Exercise directions: Copy each line below that includes "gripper".

================================

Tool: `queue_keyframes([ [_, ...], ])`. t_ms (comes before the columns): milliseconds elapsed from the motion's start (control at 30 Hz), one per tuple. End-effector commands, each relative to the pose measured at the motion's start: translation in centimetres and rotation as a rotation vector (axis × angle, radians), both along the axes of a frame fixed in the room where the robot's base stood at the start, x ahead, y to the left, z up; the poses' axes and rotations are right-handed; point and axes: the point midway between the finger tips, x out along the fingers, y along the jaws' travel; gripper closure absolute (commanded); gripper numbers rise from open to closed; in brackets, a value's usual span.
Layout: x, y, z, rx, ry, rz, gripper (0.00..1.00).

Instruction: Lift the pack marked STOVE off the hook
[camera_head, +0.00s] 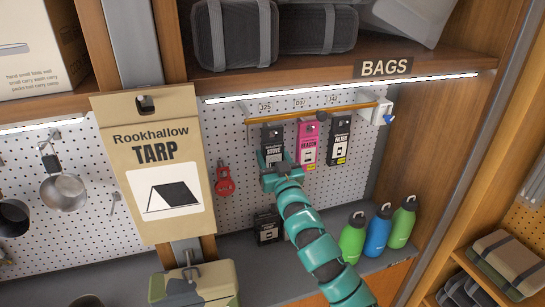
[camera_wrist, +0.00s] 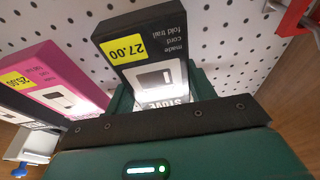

================================

Finished exercise:
Tool: `queue_keyframes([ [_, ...], ])`. t_ms (comes before the columns): milliseconds elapsed from the motion's start (control at 30 Hz), one per tuple. End-effector commands, each relative to the pose measured at the motion's start: translation in centimetres and rotation as a rotation vector (axis × angle, radians), both along the axes of a frame fixed in the room where the robot's base stood at the start, x ahead, y to the left, z up; the poses' axes and rotations are right-handed; point and axes: the point midway between the finger tips, x out along the fingers, y along the jaws' travel; gripper closure absolute (commanded); gripper numbers rise from open to closed; in brackets, a value's usual span.
Layout: x, y, z, rx, ry, rz, gripper (0.00..1.00).

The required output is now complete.